What was exciting, Wilson explains, was the freedom that came from the fact “that these songs could just be about anything. I mean, inevitably every record is like a photograph of a certain time, so there will always be over-arching themes I suppose, but this is the first time in a while I wrote the songs first then came up with a title afterwards, whereas previously I had a title [and a concept] to start with, and the songs came out of that.”

‘Look Out Machines’ was recorded over twenty days in a studio in Eastbourne, with regular Duke Special collaborator Phil Wilkinson doing production. On notable novelty about the new record – compared to the previous albums – is much more electronic dimension. Wilson explains how “before approaching [any album I do]  I have to have a conversation about it beforehand, to nail down what the parameters are, in terms of instruments and the feel of it and stuff. And I had some ideas, but as I was demoing some of the songs a lot of kind of synthetic drums sounds and strings came out, which I really loved.

What emerged was a distinct ‘80s flavour that “kind of reminded me of someone like Blue Nile, you know, in terms of the production on those kind of records.”

Always a fan of improvisation and adaptation, Wilson embraced this sound and built the material he’d written around it. “It reminded me a bit of a Depeche Mode record, with the beats and everything, so we kind of just embraced that and decided that would be the direction.” Keeping things simple and minimal, “we did overdubs – you know some of the drums and a couple of the string parts… and that was it.
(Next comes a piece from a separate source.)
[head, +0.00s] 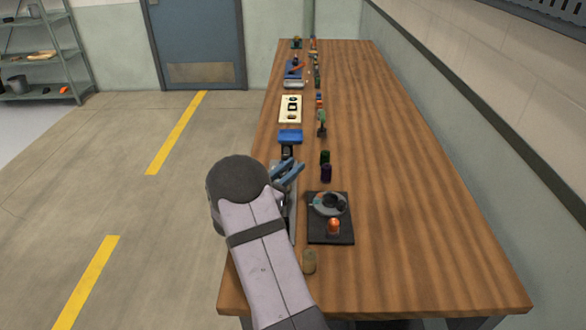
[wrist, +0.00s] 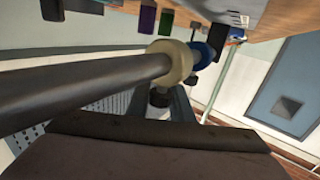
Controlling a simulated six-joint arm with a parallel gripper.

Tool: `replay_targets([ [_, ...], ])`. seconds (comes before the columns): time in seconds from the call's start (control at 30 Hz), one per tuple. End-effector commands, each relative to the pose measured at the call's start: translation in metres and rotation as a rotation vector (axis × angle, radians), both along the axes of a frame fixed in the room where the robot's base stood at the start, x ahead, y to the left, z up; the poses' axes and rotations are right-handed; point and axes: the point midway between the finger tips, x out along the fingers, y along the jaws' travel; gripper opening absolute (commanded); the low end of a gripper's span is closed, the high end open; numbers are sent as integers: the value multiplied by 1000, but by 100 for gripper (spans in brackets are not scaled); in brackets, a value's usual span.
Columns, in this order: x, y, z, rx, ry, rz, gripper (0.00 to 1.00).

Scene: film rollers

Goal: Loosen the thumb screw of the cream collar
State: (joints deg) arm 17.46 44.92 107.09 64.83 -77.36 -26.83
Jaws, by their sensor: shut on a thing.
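In the wrist view the cream collar (wrist: 181,60) is a thick ring around the end part of a long dark roller (wrist: 85,90). A blue collar (wrist: 203,53) sits just beyond it. A small dark thumb screw (wrist: 159,97) sticks out below the cream collar. My gripper (wrist: 160,106) is below the collar with its grey-blue fingers shut on the screw, one on each side. Their exact contact is partly hidden by the roller and the gripper body. In the head view my gripper (head: 287,171) is at the table's left edge, and my arm hides most of the roller.
Right of my gripper are a green cylinder (head: 325,157), a purple cylinder (head: 326,173) and a black mat (head: 318,239) with a grey dish and an orange-topped item. A tan cylinder (head: 309,262) stands near the front. The table's (head: 420,190) right side is clear.

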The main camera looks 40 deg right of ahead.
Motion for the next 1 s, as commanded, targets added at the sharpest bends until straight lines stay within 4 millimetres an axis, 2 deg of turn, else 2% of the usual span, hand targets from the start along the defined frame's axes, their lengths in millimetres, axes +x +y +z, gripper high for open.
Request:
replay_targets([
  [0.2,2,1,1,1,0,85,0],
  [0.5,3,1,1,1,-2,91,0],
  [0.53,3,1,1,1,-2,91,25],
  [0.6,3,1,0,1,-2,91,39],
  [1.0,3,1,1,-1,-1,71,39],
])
Whereas normally there’d be a whole string of musicians coming in and playing, [this time around] Phil played drums and Dave [Lynch] played moog and the board and stuff, and we covered most of it between the three of us. Then we just got the strings, and a bass player, and a little bit of guitar, and that was pretty much it.”
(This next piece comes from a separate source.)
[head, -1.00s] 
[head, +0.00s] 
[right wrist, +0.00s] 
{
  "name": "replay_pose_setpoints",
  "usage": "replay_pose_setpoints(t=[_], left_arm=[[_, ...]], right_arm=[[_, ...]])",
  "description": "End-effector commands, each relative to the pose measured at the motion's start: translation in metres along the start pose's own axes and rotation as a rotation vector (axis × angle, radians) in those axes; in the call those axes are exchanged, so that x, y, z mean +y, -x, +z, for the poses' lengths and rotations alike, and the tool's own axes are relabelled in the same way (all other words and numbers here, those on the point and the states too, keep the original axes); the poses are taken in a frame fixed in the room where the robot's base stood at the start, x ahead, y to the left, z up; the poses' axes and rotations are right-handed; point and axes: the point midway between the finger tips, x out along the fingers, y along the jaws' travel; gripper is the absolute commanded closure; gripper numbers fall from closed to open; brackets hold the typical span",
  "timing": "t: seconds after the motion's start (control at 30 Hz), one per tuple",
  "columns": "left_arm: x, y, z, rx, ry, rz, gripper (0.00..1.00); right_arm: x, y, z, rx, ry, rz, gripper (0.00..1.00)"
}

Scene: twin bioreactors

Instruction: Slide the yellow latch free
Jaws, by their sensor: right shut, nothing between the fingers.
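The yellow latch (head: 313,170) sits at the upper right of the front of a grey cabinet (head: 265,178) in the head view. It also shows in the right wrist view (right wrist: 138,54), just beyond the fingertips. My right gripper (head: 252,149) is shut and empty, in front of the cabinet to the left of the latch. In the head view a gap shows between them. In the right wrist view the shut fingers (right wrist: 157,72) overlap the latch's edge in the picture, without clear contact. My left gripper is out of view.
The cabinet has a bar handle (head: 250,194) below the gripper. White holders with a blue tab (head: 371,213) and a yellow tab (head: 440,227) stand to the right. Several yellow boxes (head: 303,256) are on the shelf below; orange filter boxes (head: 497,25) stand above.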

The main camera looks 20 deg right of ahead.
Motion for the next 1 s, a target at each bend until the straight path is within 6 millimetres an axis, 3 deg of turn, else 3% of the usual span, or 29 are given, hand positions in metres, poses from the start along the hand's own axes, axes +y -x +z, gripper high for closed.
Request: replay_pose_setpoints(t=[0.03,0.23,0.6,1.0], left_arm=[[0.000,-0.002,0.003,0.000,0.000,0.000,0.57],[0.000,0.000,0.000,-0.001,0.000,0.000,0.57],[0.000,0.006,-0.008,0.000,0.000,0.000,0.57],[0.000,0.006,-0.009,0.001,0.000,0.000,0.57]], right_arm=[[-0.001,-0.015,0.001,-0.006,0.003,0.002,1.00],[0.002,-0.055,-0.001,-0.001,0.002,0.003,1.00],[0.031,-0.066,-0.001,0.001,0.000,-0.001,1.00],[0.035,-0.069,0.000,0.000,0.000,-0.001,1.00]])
Wilson isn’t afraid to embrace a freewheeling, inspiration driven approach to both writing and recording “I mean, I usually have an idea of what I want to write about, but sometimes that’s not what the song really is. You know, it wants to go somewhere else, and it ends up being not quite the thing you started writing about.”

This free flowing, uninhibited approach also carries over to live performances, with Wilson being a fan of reworking his songs in different ways for different gigs. He first road-tested the new material earlier this year in a series of small venue gigs all across Ireland, with the focus being placed on experimenting with different permutations of the new material, putting it through its paces in order to get to know it a little better. “Sometimes when I write songs I’m not even sure myself what it means. It takes you to sing it for you to really get what it is about… once they’re recorded you have to stand back and say, ‘Okay, who are you, and what kind of character are you?’
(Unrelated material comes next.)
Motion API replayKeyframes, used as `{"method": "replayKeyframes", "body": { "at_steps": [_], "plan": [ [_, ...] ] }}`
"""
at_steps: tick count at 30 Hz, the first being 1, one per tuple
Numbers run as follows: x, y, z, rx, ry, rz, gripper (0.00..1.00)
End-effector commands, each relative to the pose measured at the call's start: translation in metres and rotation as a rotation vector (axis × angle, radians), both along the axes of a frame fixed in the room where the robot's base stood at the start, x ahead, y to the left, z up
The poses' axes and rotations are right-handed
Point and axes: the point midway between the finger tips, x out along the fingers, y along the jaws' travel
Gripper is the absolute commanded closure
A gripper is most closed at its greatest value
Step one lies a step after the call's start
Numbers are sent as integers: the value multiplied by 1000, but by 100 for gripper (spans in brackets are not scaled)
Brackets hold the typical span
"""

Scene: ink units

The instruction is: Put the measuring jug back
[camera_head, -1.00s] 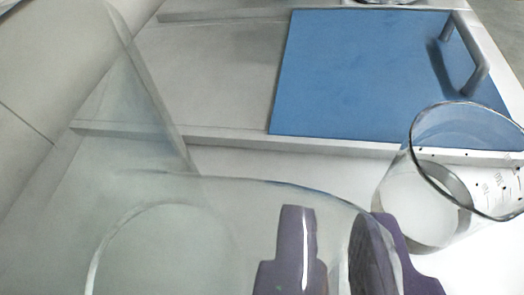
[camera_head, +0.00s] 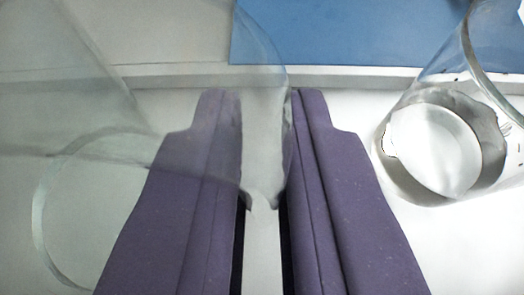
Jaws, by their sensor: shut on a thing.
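My gripper (camera_head: 262,100) points forward with its two purple fingers set a little apart. They are shut on the wall of a large clear vessel (camera_head: 85,60), which fills the left of the view and overlaps the left finger. Its round edge shows at the lower left, and I see no marks on it. A second clear vessel (camera_head: 478,75) with small dark marks stands apart at the right, cut off by the frame. Which one is the measuring jug I cannot tell for sure; no handle shows on either.
A blue panel (camera_head: 330,35) lies at the top, behind a pale ledge (camera_head: 340,77) that crosses the view. The white surface (camera_head: 345,105) between the fingers and the right vessel is bare.

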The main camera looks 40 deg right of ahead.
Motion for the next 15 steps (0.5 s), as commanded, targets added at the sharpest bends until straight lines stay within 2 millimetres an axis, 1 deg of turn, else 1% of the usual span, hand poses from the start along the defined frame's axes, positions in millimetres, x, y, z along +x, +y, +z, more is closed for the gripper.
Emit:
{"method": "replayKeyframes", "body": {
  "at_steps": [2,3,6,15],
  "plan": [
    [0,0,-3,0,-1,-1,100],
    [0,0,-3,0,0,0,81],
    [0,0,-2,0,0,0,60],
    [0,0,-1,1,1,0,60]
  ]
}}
I’ve been collaborating with a guest on each show,” Wilson explains, “so I had Verse Chorus Verse with me in Portstewart, SOAK in Derry, so we take on a flavour of whoever the guest is on the night.” Each show has yielded something slightly different. “Every time you play you have to reinterpret it. I’ll be coming back to Dublin in May with a different band, so it’ll be a different version of the songs that I play then. We took some ideas from the record, but I like to play to the strengths of whoever I play with. I don’t feel the need to stick with a plan exactly.”

He goes on to explain how he likes to “dress the song in different clothes,” each time he plays. “Sometimes it’s casual clothes, sometimes I dress them for dinner.”

As part of a crowdfunding campaign to get ‘Look Out Machines’ off the ground, Wilson promised a number of rewards, from handwritten lyric sheets to house concerts for the top subscribers. Wilson mock complains that he’s “created a clatter of work,” for himself but it’s clear that this intimate, personalised touch is something that’s close to his heart.

Every year for the last number of years I’ve done maybe six house concerts, and it’s a really lovely thing cos you’re actually playing right in the heart of somebody’s living room and it’s just like all their close circle of family and friends have come to it, and it’s just like a really, really intimate gig.”

He’s not stopping there either. “I was going to try and do was break the record for the most gigs in 24 hours, and I was going for 70. And unfortunately I had to park that idea, because it was very hard to get licencing for anything between 3 o’clock in the morning and 8 o’clock. So instead I’m doing a night of 101 songs, so that’ll be forty people in a little venue in Belfast, and I’m going to play 101 songs.

Wilson maintains this commitment to smaller, more intimate gigs, because “That’s how it started. My first tour was with a guy from Dundalk called Stuart Agnew, and we played everywhere from Portstewart to Ballyferriter in Co Kerry, to Ballycotton in south east Cork.

What he loves about these small venues is that “you can afford to tell stories, and engage with the audience, and get right up close, as we are now. And that’s very different to if there’s a big crash barrier in front of you and your audience is away behind that.

And the list of places Wilson has gigged is about as eclectic as his musical resume: “I’ve played on boats, in cinemas, churches, castles… I’ve played Fossett’s Circus a couple of times, in the middle of the circus ring.

His upcoming Irish dates may be a little more conventional – full band shows in Vicar Street in Dublin (Friday 15 May) and Mandela Hall in Belfast (Saturday 16 May) – but that doesn’t mean they’ll lack vitality. Wilson likes the bigger shows too, with a full band in tow, because they are the ones which allow him to “rock out a little more.”